Les sources jurisprudentielles révèlent également que la composante mentale de l’infraction est interprétée de façon étroite. L’élément essentiel de l’infraction prévue au paragraphe 139(2) est l’intention spécifique corrompue de tenter d’entraver la justice […] par conséquent, à moins que l’accusé ait eu l’intention spécifique d’entraver la justice, il ne sera pas coupable d’avoir commis l’infraction criminelle prévue au paragraphe 139(2) […]

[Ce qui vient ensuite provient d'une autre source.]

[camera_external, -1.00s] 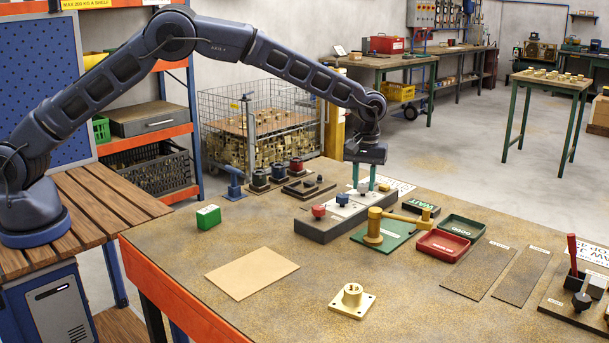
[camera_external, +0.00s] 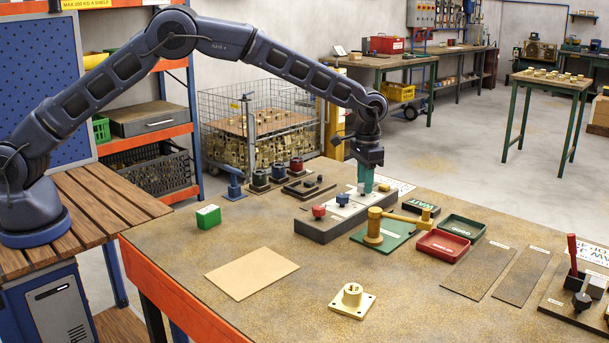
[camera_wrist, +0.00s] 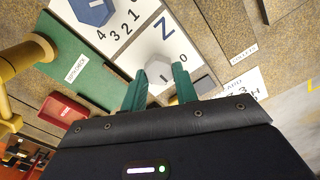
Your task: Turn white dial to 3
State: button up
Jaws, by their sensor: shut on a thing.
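The white dial (camera_wrist: 158,64) is a pale hexagonal knob on a white numbered panel, seen in the wrist view with a large Z beside it. My gripper (camera_wrist: 161,74) has green fingers on either side of the dial and is shut on it. Parts of the dial's scale are hidden by the fingers, and I cannot tell which number the dial points to. In the external view my gripper (camera_external: 365,188) is low over the far end of the dial block (camera_external: 322,228), with its fingers nearly in line and mostly covering the dial.
A blue dial (camera_external: 342,199) and a red dial (camera_external: 318,211) sit nearer on the same block. A brass-coloured clamp-like fixture (camera_external: 374,225) on a green plate stands close by on the right. Red (camera_external: 443,244) and green (camera_external: 461,227) trays lie beyond it. The bench's front left is mostly clear.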

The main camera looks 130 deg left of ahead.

[97] S’agissant de l’entrave à la justice, une décision importante a été rendue par la Cour d’appel de Terre-Neuve, décision qui a été confirmée par la Cour suprême du Canada. Dans l’affaire R. c. Hearn and Fahey 1989 CanLII 3938 (NL CA), (1989), 48 C.C.C. (3d) 376 (C.A.T.-N.), confirmé à 1989 CanLII 14 (SCC), (1989), 53 C.C.C. (3d) 352 (C.S.C.), le juge en chef Goodridge (tel était alors son titre), a décrit l’élément essentiel de l’infraction prévue à l’article 139 comme suit, à la page 38 :

[TRADUCTION]

[…] la tentative volontaire d’entraver la justice. Peu importe que la tentative connaisse du succès ou non, ni même qu’elle n’ait aucune chance de connaître du succès. Lorsqu’il y a tentative volontaire, si mal inspirée soit-elle, d’influencer de manière illicite le résultat d’un procès, l’infraction est perpétrée.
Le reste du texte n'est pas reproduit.